I was returning from a charter the next day when I got the bad news. Treble hooks are not recognized by IGFA!!! I honestly had no idea. We were several miles into Louisiana when we caught the fish. Louisiana allows treble hooks for live bait; I just assumed you played by the rules of the state you were fishing in? WRONG!!!
When Nathan told me the devastating news, I just kept stuttering and blurting out things. The words were barely out of my mouth, “But… what if… I mean if we…”. I am embarrassed writing this, almost as much as I even attempted to suggest it to Nathan. I only wanted young Sydney to have the World Record; it literally was the catch of a lifetime. Nathan knew where the conversation was heading, and he shut me down immediately saying, “NO, NO WAY! We did not get it fair and square, it would be cheating. I am getting that fish mounted, and I would have to look at that thing every day, knowing it is a lie. Your butt is just going to have to work harder to do it again, and we will do it by the book this time.” I doubt I will ever forget that conversation more so as a father, than as a fisherman.
After all of that, there is a happy ending to the story.

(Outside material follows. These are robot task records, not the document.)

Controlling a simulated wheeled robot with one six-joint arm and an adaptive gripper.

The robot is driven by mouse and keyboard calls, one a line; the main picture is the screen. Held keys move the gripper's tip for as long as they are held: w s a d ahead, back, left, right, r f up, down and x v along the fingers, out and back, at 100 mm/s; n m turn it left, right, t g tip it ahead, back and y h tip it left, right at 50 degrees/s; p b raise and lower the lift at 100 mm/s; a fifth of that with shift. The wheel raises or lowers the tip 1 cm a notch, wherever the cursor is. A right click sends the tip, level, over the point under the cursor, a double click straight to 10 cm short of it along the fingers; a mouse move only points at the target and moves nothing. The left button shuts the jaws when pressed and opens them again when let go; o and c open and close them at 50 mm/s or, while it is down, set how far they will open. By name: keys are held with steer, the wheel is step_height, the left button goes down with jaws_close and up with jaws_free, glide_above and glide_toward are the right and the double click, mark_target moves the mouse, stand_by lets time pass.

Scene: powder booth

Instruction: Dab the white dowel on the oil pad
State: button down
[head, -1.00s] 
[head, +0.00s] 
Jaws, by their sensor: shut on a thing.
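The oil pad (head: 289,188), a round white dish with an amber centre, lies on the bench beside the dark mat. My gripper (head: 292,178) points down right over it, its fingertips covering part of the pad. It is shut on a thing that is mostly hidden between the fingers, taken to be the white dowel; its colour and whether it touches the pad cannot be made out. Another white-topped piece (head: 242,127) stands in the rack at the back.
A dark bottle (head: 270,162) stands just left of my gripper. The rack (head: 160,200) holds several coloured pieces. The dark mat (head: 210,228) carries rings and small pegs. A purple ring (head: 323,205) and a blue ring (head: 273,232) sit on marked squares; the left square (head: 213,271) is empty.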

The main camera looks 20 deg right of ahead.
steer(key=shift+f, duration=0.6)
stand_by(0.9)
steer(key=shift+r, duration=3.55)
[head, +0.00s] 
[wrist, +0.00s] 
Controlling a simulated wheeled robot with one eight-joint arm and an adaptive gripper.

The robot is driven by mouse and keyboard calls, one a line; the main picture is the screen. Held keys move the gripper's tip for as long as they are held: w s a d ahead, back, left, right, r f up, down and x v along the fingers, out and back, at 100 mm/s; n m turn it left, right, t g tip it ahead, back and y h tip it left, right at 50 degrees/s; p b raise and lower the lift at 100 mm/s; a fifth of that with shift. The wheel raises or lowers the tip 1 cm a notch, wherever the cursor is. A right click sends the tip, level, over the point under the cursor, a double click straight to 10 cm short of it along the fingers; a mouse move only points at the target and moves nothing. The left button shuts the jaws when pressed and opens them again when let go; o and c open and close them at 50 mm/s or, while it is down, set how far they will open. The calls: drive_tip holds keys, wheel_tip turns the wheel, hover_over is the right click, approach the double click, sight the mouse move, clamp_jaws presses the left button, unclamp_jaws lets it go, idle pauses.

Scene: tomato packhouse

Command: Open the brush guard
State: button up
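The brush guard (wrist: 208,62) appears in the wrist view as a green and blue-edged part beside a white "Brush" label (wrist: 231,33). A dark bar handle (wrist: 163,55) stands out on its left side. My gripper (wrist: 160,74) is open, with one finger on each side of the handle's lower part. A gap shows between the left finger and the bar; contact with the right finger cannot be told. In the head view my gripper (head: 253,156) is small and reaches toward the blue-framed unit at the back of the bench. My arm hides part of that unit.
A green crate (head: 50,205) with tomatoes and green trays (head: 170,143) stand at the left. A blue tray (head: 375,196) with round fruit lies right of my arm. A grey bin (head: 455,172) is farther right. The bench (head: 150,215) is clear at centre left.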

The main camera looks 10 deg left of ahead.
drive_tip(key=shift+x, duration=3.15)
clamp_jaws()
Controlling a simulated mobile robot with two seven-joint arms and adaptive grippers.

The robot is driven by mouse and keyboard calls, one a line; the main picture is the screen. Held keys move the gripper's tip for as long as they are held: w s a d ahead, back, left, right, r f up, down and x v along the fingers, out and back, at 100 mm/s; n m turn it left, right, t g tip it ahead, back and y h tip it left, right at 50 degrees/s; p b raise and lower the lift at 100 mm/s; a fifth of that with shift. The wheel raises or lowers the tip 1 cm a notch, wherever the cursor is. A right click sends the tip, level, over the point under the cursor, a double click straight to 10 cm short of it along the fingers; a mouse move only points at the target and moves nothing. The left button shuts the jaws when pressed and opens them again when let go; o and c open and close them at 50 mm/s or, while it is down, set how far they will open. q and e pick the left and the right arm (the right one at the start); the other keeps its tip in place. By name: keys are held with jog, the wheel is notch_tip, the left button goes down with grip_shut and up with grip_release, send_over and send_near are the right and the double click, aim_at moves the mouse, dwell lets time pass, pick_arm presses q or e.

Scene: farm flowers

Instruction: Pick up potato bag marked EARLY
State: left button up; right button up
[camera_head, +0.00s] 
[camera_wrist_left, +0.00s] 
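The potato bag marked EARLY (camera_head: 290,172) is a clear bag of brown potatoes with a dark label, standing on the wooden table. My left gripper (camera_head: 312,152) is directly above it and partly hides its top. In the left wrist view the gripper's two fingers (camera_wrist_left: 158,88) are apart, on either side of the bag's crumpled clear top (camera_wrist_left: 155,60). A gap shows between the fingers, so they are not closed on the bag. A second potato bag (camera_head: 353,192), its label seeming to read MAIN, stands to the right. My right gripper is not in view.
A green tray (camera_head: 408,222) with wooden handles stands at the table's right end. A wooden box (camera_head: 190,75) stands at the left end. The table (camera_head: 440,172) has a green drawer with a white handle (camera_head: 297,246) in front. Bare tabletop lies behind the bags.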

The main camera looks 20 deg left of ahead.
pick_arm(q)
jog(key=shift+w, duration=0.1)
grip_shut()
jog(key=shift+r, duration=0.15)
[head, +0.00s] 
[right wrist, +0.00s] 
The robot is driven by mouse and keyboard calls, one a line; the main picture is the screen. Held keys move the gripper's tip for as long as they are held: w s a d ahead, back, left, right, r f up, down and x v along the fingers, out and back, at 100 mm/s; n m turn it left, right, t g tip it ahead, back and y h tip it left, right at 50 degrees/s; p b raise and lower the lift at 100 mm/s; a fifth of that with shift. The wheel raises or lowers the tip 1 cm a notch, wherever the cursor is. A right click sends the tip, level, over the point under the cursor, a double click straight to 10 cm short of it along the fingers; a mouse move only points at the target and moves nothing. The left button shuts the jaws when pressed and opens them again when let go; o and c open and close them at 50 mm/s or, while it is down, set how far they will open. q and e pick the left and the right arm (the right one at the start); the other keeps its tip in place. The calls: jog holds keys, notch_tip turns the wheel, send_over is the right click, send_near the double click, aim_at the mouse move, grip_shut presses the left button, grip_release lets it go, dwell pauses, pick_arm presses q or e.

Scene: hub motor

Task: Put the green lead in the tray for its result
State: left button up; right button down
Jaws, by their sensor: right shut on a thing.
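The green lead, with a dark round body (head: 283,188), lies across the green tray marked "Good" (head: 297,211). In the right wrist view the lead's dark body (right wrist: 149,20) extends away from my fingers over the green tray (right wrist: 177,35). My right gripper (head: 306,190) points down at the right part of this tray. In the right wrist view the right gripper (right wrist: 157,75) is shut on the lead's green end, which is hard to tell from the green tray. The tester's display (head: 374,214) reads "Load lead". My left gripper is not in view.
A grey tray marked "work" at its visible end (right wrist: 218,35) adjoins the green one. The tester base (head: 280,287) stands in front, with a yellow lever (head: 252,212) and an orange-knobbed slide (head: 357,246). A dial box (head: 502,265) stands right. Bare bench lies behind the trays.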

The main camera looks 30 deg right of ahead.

The good people at IGFA were nice enough to send her an official document, in recognition of such an amazing catch. Nathan had the tripletail mounted and it hangs alongside the framed document and photos we took. Bordering all of this are framed recapture certificates from the GCRL. Nathan and all three of his children have tripletail they tagged and released, recaptured over the years. Sydney may not be the official “Worlds Greatest” tripletail fisher girl, but she officially may have the “World’s Greatest Dad”.
As always, have fun and be safe… and oh yeah, read the fine print…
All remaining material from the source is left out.